During the foreclosure epidemic of the depression, FDR created the Home Owners Loan Corporation, which bought millions of distressed mortgages and modified them. If that didn't work and foreclosure became necessary, it sold the foreclosed homes to individuals, taking care of them while they were on the market, and so the program almost paid for itself.  That, coupled with the creation of the FHA and FHA, ushered in an unprecedented era of prosperity and homeownership. Government stepped in rather than stepping aside. Glantz suggests Reagan stepped aside, during the savings-and-loan crisis in 1986 when those institutions liberated by the elimination of most regulations ran amok and using their client's money made risky bets.  The administration then permitted the vultures to swoop in and pick up the assets at fire-sale prices, losing billions in the process but enriching the vultures.  The Obama and Bush administrations did the same in 2008 spending almost a trillion on Wall Street bailouts. Investors were attracted  to the collapsed housing market by auctioning off delinquent mortgages at low prices and with loss-share agreements that essentially guaranteed that the investors wouldn’t lose money. These policies not only provided firms with financial incentives to pursue foreclosures but also enabled an enormous and permanent transfer of wealth from homeowners to private equity firms.

 

Glantz has several examples of people who were conned into making risky investments like reverse mortgages without understanding the consequences for their heirs or estate. Fees and high interest rates doomed those saddled with trying to unravel themselves from the mountain of debt they had accumulated. Glantz shows, it happened over and over in similar ways across the country, systematically turning middle-class homeownership into corporate profits, facilitated at every stage by the federal government. And people wonder why Trump became so popular.

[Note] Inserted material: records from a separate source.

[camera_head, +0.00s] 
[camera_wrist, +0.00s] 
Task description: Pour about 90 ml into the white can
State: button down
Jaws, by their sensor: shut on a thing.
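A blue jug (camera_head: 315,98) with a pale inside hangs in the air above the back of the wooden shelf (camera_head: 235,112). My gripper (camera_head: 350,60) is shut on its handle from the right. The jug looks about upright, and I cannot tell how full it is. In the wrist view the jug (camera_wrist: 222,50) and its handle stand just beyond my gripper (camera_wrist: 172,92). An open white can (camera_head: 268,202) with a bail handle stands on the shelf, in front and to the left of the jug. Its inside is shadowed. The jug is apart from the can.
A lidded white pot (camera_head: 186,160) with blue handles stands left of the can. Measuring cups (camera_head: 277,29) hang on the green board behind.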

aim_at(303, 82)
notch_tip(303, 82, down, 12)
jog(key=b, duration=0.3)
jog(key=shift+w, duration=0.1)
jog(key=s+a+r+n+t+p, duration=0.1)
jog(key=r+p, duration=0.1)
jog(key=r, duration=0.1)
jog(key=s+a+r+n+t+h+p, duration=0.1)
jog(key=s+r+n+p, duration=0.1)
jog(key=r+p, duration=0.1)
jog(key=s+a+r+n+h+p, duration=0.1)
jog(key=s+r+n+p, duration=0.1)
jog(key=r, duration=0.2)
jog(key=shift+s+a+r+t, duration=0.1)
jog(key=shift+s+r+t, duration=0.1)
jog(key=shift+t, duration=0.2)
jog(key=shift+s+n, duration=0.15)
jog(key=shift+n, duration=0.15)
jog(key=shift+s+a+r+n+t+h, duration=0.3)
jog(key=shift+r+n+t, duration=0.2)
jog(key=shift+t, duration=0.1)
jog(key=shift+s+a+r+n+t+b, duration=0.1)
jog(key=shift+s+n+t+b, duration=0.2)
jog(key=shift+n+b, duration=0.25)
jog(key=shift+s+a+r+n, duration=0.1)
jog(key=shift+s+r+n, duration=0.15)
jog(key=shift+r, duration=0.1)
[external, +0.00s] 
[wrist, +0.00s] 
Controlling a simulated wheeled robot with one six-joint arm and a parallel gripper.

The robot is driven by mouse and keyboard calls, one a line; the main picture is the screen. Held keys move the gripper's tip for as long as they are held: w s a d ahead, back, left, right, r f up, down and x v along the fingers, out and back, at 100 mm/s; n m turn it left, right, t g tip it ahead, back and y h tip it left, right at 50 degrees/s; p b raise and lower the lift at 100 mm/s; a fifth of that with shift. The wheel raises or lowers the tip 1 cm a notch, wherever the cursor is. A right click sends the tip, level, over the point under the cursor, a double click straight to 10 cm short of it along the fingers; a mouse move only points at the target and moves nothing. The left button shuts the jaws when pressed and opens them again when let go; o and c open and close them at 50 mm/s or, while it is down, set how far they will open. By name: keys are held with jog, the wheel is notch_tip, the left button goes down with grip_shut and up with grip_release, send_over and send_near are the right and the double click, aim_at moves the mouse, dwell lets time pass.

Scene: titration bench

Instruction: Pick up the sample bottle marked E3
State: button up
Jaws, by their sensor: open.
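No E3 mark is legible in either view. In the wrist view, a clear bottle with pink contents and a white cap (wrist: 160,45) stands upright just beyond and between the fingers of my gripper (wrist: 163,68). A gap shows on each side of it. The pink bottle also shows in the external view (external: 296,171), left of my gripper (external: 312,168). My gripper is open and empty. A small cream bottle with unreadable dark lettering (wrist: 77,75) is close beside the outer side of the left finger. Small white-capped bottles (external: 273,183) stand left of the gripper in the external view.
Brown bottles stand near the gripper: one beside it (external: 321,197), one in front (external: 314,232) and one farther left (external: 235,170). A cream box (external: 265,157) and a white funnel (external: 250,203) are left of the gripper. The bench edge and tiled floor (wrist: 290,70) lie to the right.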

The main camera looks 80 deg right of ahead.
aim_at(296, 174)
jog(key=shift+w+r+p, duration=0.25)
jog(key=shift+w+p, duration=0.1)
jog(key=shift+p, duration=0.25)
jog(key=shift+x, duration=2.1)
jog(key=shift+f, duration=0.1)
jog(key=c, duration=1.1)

The math is frankly staggering as venture capitalists and billionaires moved in to collect the spoils, enriching themselves even further as the expense of us, the taxpayers.  Whether all this could occur is because of the cozy relationship the Democrats and Republicans had with the rich eastern establishment tycoons, the Larry Summers, Mnuchins (and where did he wind up?) et al. seems self-evident to me.

 

The California attorney general’s office delivered a robust report against  bank practices, "detailing widespread misconduct, which included backdating false documents, performing foreclosure actions without legal authority, and violating proper foreclosure notification practices. But the attorney general at the time, Kamala Harris, did nothing."

 

The whole process, supported by the government, became fodder for the rich.  Prices of millions of starter homes had fallen to half their 2006 peak. Private equity firms snapped them up. The biggest buyer was Blackstone, the nation’s largest private equity firm, which funded a subsidiary called Invitation Homes whose representatives traveled with cases full of cashier’s checks to auctions around the country, spending as much as $100 million per week. After a merger with Waypoint, they now own more than 80,000 houses. No longer were these homes a way for the middle class to accrue savings—now they were lucrative investments for the very rich.

"The Obama administration facilitated the transfer of wealth from homeowners to private equity firms in two ways. A house that goes to foreclosure auction but doesn’t sell is repossessed by the bank that holds its mortgage, becoming what is bewilderingly referred to as a real estate owned home, or REO. By August 2011, the federal government owned 248,000 repossessed and unsold properties, nearly a third of the nation’s REOs. In 2012 the HUD launched the Real Estate Owned-to-Rental pilot program, encouraging investors to buy bundles of the government-owned REOs if they agreed to maintain them as rental units. The pilot put 2,500 homes in Chicago, Riverside, Los Angeles, Atlanta, Las Vegas, Phoenix, and various cities in Florida up for auction in batches. Meg Burns, senior associate director of housing and regulatory policy for the Federal Housing and Finance Authority, said the program was intended to “gauge investor appetite” for single-family housing and to “stimulate” the housing market by “attracting large, well-capitalized investors.” Treasury Secretary Timothy Geithner, meanwhile, argued that creating new options for selling foreclosed properties would “expand access to affordable rental housing”; this turned out to be gravely mistaken."

Another way in which the Obama administration facilitated the rise of the single-family rental industry is when the government took on $5 trillion worth of bad FHA-insured mortgages when it assumed ownership of Fannie Mae and Freddie Mac in 2008, then auctioned that debt off through the Distressed Asset Stabilization Program (DASP) with almost no safeguards.

The big different between FDR's actions and those of Reagan thru Obama, is FDR used the power of government to help people. The others used the power to, perhaps unwittingly because that's where the advice was coming from, the rich bankers who had the most to gain from governmental support. Glantz quotes Woodrow Wilson in 1911: “The great monopoly in this country is the money monopoly. So long as that exists, our old variety and freedom and individual energy of development are out of the question. A great industrial nation is controlled by its system of credit.”  It's not hard to look at Wilson's time and the wealth inequities and then at the rise of Father Coughlin (Tucker Carlson) and Huey Long (the only politician who worried FDR.)  Huey Long was competent; the only thing that saved us from Trump's authoritarian desires was his incompetence. Of course, the jury's still out.

As Thomas Barrack, one of those enriched through governmental policies put it, “Anytime the government is intervening in our business, if you buy, you will be successful.” Overdue and panicked government intervention is the vulture investor’s best friend.